* Written exercise *
Scan the lines below; pull out those with "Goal".

* Task data *
* * *

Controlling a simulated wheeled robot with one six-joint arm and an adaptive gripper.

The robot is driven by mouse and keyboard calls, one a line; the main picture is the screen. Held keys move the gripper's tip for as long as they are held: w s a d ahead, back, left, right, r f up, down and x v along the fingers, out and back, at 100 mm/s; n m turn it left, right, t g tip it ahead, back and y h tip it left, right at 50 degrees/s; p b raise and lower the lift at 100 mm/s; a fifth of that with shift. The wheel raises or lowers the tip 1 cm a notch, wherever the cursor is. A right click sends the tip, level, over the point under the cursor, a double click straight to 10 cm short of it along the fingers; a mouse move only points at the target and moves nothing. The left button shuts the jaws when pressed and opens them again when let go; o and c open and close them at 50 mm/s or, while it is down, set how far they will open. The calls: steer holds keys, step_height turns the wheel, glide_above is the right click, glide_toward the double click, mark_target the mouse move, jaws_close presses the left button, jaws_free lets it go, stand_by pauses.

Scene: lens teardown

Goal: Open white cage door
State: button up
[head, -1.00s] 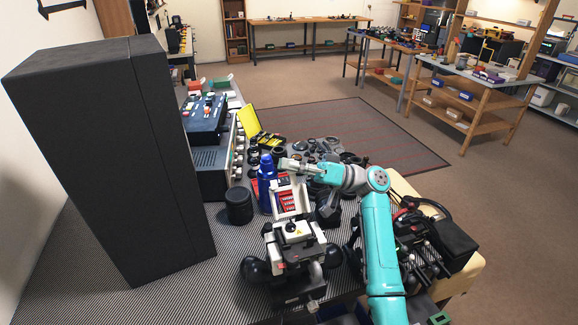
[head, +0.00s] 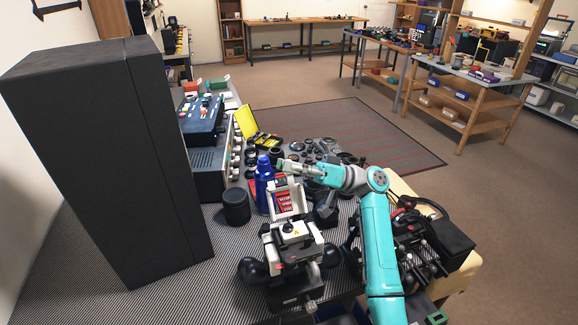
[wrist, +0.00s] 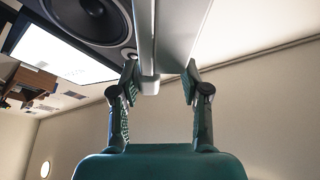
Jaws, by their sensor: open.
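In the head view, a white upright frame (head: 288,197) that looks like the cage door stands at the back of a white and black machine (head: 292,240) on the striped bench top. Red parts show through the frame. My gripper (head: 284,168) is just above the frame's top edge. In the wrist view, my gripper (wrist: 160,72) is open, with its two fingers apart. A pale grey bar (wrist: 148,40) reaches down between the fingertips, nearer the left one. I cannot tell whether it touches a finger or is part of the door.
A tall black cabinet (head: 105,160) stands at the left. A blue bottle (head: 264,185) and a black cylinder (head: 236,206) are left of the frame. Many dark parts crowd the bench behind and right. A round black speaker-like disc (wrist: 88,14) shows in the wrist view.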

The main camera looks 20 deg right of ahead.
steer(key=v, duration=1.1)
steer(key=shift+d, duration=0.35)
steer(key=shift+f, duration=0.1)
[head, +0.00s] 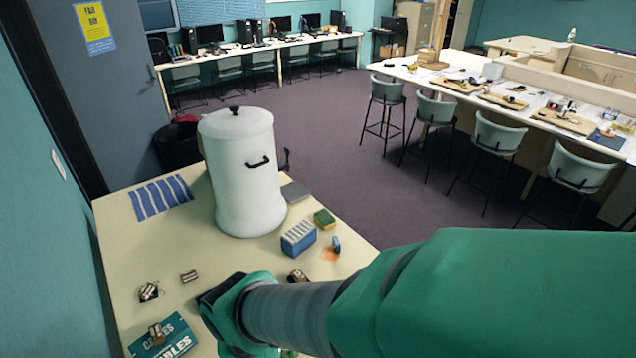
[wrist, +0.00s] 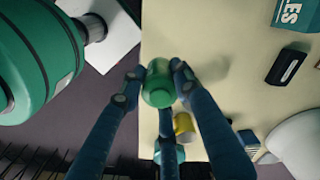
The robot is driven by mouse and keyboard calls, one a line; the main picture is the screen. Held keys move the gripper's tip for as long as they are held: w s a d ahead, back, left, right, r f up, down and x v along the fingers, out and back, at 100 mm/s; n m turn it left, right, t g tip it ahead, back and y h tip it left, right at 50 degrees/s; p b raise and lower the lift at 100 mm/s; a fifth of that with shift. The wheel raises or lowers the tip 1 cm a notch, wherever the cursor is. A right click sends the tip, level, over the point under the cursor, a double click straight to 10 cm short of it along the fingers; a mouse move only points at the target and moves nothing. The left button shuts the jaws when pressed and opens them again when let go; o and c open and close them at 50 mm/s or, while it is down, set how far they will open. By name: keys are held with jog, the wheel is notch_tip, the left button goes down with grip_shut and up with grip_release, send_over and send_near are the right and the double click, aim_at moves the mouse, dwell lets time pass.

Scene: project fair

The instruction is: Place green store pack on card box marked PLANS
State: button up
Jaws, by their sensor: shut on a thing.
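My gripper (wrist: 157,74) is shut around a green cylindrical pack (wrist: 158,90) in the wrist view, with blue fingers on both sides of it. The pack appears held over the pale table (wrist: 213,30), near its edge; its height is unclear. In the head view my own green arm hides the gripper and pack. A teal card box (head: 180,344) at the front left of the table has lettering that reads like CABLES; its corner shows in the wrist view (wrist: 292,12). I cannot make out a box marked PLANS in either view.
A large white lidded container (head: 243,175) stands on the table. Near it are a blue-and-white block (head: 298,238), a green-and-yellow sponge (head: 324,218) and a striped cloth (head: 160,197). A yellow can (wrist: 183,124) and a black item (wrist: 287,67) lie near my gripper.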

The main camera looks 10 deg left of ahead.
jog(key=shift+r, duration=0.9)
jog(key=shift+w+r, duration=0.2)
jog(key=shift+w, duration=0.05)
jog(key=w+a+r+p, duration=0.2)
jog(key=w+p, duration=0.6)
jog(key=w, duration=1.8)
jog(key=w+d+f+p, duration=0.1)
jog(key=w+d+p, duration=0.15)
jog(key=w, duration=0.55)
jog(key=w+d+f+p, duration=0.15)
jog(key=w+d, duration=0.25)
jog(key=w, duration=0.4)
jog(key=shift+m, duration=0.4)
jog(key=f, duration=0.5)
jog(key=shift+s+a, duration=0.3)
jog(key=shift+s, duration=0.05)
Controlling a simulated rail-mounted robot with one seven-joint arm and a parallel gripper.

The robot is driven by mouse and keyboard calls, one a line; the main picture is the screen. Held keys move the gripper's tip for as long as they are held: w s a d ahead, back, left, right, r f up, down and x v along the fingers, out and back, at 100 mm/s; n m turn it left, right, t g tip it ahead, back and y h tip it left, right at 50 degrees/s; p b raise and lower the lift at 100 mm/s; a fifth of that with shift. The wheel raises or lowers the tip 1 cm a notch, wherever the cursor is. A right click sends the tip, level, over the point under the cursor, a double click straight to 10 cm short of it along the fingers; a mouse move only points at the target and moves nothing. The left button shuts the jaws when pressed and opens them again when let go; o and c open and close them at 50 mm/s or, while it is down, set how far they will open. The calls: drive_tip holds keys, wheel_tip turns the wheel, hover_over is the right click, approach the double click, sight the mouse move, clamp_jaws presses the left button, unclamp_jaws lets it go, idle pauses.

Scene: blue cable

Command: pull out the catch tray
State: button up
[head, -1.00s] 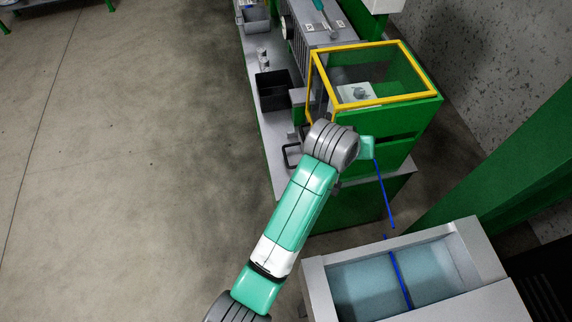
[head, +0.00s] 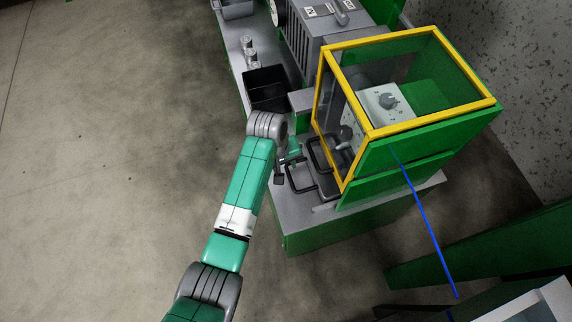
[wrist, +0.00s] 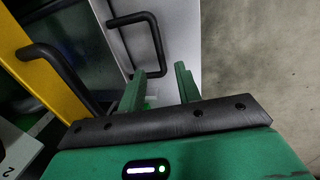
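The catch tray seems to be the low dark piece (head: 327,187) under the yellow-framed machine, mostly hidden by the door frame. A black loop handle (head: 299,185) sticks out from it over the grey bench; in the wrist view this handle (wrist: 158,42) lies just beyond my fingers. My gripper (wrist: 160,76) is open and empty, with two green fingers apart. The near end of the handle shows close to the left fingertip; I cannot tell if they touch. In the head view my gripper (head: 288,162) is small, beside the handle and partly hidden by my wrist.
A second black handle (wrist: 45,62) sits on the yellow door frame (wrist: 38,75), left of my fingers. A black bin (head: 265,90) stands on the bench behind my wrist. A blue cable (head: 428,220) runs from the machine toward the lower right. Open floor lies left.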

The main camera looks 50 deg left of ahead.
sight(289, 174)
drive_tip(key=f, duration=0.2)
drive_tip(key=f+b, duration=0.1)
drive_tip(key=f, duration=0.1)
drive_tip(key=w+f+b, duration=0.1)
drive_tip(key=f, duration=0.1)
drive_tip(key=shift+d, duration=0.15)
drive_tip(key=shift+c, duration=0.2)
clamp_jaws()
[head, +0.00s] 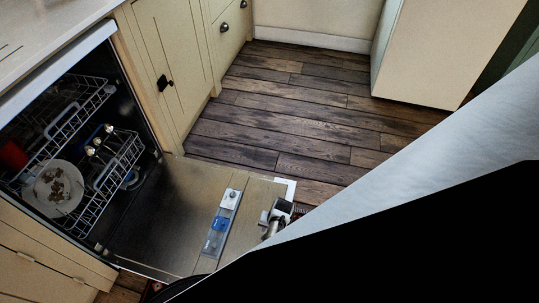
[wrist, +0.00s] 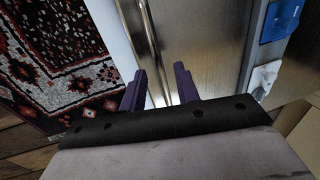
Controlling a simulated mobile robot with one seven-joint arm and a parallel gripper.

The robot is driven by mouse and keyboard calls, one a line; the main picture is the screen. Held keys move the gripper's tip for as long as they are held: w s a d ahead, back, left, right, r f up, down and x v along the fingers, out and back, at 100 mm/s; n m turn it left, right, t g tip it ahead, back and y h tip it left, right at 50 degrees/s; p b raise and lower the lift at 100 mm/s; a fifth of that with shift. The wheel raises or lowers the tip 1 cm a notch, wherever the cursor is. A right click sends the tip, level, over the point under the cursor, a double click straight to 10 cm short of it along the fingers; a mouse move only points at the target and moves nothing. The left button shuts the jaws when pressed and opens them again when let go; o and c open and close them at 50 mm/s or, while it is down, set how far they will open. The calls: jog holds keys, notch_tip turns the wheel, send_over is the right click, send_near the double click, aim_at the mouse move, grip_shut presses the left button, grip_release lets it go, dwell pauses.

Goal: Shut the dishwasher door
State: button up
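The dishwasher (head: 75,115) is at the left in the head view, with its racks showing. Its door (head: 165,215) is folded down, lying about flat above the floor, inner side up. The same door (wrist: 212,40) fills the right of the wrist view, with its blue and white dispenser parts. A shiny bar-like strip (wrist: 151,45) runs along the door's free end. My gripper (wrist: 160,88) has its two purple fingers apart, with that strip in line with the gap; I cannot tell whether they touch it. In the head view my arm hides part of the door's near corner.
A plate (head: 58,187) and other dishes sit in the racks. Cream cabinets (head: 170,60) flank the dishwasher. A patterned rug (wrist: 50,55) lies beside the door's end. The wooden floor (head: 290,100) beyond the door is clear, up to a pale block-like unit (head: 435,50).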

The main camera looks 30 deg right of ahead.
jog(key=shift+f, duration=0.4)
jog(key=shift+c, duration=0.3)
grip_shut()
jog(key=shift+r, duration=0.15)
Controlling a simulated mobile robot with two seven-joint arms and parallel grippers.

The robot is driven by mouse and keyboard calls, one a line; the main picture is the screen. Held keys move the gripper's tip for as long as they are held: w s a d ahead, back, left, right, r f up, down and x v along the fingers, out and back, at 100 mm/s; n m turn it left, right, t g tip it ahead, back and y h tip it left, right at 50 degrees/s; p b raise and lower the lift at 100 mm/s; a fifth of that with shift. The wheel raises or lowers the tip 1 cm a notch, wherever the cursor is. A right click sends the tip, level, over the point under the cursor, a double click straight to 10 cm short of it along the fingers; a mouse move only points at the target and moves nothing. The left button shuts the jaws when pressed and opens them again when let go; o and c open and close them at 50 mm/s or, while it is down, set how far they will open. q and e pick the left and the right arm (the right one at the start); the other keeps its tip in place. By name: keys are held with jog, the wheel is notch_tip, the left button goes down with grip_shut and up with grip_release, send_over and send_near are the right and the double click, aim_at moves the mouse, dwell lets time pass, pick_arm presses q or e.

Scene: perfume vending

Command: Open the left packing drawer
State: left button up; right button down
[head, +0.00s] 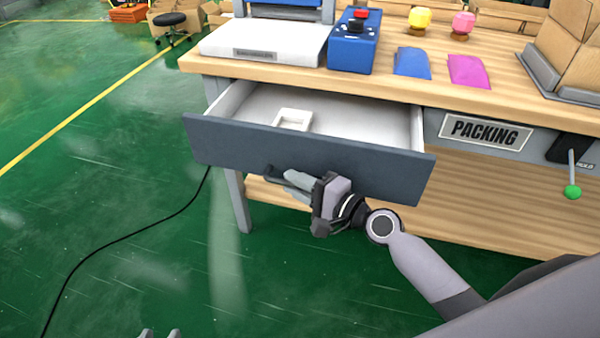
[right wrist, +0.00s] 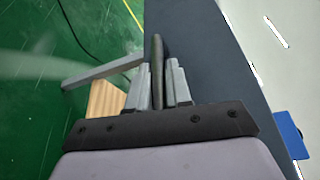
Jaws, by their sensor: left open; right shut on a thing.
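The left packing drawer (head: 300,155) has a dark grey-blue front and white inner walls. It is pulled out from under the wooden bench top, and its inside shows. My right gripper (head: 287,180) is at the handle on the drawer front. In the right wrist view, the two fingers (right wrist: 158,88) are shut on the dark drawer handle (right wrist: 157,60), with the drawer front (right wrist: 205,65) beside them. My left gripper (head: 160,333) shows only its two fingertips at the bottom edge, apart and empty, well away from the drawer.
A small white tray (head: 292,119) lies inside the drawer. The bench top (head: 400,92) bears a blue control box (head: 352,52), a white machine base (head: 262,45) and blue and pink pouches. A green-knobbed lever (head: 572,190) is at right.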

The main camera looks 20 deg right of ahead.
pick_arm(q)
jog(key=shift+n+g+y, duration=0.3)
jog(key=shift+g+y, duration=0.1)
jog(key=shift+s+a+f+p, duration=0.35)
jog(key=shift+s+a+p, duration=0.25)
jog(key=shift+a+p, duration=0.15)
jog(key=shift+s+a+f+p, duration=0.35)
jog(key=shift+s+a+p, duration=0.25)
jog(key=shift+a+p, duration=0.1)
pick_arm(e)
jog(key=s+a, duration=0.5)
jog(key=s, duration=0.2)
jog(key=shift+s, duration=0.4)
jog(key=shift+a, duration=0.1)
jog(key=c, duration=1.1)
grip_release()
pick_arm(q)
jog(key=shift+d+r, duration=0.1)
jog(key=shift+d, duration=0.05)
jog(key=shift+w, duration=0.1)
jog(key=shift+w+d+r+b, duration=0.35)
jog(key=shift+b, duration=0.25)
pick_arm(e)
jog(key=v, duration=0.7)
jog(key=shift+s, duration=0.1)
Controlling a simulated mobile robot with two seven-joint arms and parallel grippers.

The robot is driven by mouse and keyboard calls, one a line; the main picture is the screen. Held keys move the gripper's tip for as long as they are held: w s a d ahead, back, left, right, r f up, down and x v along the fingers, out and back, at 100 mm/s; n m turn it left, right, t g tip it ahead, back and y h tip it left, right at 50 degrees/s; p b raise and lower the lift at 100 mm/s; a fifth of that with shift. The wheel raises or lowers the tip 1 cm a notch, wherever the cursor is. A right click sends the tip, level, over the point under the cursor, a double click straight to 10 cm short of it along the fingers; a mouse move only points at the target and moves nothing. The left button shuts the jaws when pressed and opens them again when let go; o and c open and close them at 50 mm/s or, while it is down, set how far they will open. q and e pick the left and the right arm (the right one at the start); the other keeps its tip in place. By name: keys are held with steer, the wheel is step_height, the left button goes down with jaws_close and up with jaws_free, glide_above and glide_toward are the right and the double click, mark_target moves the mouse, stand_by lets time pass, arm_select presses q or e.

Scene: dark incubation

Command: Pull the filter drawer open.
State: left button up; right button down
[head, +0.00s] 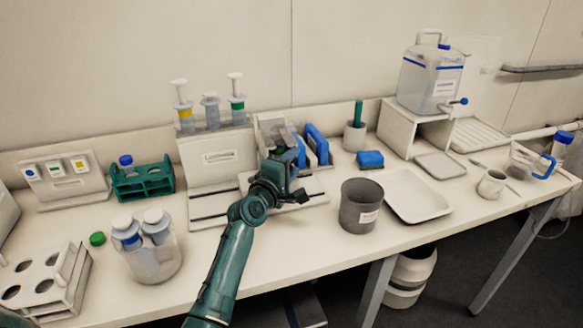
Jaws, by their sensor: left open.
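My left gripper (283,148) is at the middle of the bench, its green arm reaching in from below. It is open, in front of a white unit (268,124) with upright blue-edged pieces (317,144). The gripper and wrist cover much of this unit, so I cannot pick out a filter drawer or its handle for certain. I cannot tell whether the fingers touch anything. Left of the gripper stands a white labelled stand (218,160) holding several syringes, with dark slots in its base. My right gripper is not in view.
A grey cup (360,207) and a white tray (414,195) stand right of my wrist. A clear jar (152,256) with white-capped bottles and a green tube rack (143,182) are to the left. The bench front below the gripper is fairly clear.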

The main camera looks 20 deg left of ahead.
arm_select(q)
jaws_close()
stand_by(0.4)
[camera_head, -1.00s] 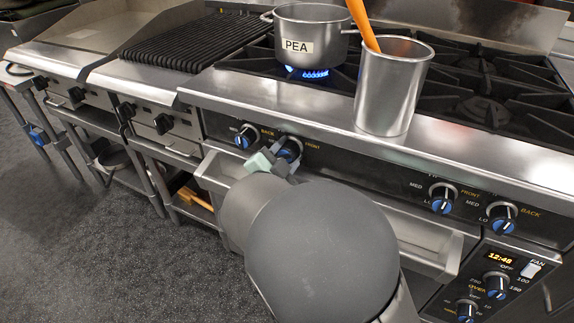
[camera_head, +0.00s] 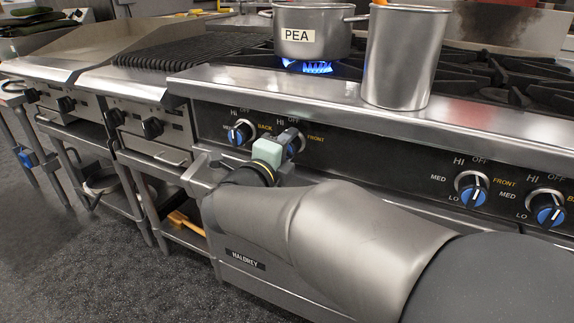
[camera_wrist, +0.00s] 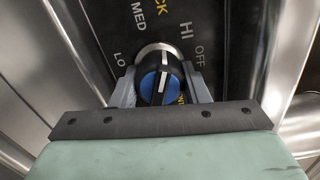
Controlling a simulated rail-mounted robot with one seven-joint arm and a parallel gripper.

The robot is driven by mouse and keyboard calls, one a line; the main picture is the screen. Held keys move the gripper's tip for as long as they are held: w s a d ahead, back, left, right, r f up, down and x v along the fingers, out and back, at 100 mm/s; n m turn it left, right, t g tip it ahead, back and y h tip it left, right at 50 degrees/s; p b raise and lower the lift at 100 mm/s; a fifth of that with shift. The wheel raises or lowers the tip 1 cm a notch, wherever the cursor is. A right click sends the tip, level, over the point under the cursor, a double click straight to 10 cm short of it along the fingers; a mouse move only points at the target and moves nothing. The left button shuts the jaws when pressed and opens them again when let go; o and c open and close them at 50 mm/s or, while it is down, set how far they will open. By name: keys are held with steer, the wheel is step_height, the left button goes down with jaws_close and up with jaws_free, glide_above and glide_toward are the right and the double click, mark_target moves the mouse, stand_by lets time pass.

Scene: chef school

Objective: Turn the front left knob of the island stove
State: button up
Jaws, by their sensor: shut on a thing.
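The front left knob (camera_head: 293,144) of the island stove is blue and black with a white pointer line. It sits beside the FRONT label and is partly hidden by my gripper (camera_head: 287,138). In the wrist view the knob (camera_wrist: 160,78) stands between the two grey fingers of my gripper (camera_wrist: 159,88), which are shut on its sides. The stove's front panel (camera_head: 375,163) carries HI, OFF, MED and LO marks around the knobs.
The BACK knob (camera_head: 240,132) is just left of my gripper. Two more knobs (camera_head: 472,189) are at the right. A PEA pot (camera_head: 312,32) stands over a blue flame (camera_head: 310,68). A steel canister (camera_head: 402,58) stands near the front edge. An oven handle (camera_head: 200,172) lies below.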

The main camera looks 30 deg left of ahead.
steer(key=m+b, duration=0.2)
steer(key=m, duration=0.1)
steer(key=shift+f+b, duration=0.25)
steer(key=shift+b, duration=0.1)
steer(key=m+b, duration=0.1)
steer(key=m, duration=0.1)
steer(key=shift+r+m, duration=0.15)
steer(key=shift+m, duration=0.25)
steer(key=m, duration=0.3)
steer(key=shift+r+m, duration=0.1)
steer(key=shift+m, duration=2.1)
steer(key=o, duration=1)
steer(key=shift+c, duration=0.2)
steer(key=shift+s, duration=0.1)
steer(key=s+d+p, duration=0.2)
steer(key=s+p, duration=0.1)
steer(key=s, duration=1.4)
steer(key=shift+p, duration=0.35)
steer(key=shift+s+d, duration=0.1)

* * *

* Expected output *
Goal: Open white cage door
Goal: Shut the dishwasher door

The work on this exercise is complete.